------ Supplied material ------

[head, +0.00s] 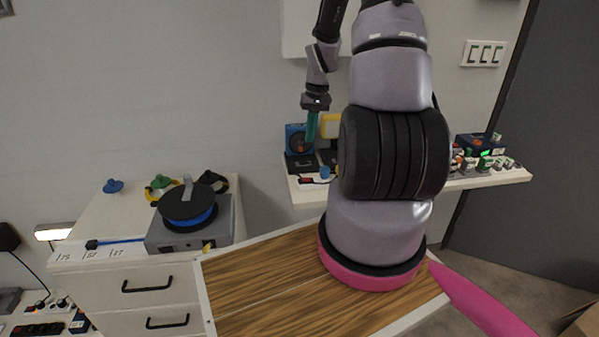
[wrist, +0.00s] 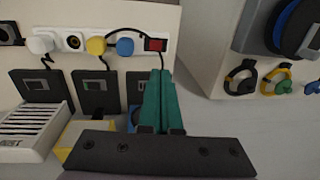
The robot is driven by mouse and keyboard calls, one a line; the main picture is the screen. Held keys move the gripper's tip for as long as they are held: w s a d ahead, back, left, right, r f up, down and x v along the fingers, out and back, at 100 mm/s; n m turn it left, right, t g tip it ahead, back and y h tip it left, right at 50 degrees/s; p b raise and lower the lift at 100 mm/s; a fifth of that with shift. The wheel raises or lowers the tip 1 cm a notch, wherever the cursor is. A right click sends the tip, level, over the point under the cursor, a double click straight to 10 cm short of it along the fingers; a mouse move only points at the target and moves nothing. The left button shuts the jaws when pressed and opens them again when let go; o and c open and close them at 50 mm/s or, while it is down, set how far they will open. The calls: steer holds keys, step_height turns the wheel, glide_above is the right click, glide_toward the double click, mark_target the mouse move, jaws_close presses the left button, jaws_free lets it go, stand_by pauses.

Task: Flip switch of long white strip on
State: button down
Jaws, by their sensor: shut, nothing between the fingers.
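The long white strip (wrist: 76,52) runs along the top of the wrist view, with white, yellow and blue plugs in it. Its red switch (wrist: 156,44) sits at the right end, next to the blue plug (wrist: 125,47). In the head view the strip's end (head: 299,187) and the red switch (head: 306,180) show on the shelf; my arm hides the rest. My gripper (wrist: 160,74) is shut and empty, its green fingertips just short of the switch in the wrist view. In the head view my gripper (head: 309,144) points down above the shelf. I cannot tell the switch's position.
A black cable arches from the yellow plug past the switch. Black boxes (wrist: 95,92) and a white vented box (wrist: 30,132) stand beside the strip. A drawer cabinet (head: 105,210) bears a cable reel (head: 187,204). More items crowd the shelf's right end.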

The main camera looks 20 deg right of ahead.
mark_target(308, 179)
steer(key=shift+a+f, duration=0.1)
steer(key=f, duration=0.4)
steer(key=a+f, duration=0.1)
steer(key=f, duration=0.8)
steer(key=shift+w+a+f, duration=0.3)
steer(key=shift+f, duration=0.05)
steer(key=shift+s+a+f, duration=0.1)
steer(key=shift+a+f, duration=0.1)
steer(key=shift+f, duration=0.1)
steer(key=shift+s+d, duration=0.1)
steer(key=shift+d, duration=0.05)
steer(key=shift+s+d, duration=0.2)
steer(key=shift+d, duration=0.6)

------

- [Task goal]: Repeat the listing verbatim. Skip the pictures.

- [Answer in full]:
[head, +0.00s] 
[wrist, +0.00s] 
The robot is driven by mouse and keyboard calls, one a line; the main picture is the screen. Held keys move the gripper's tip for as long as they are held: w s a d ahead, back, left, right, r f up, down and x v along the fingers, out and back, at 100 mm/s; n m turn it left, right, t g tip it ahead, back and y h tip it left, right at 50 degrees/s; p b raise and lower the lift at 100 mm/s; a fifth of that with shift. The wheel raises or lowers the tip 1 cm a notch, wherever the cursor is. A right click sends the tip, level, over the point under the cursor, a double click straight to 10 cm short of it along the fingers; a mouse move only points at the target and moves nothing. The left button shuts the jaws when pressed and opens them again when let go; o and c open and close them at 50 mm/s or, while it is down, set how far they will open. The calls: steer holds keys, step_height turns the wheel, glide_above is the right click, glide_toward the double click, mark_target the mouse move, jaws_close presses the left button, jaws_free lets it go, stand_by pauses.

Task: Flip switch of long white strip on
State: button down
Jaws, by their sensor: shut, nothing between the fingers.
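The long white strip (wrist: 76,52) runs along the top of the wrist view, with white, yellow and blue plugs in it. Its red switch (wrist: 156,44) sits at the right end, next to the blue plug (wrist: 125,47). In the head view the strip's end (head: 299,187) and the red switch (head: 306,180) show on the shelf; my arm hides the rest. My gripper (wrist: 160,74) is shut and empty, its green fingertips just short of the switch in the wrist view. In the head view my gripper (head: 309,144) points down above the shelf. I cannot tell the switch's position.
A black cable arches from the yellow plug past the switch. Black boxes (wrist: 95,92) and a white vented box (wrist: 30,132) stand beside the strip. A drawer cabinet (head: 105,210) bears a cable reel (head: 187,204). More items crowd the shelf's right end.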

The main camera looks 20 deg right of ahead.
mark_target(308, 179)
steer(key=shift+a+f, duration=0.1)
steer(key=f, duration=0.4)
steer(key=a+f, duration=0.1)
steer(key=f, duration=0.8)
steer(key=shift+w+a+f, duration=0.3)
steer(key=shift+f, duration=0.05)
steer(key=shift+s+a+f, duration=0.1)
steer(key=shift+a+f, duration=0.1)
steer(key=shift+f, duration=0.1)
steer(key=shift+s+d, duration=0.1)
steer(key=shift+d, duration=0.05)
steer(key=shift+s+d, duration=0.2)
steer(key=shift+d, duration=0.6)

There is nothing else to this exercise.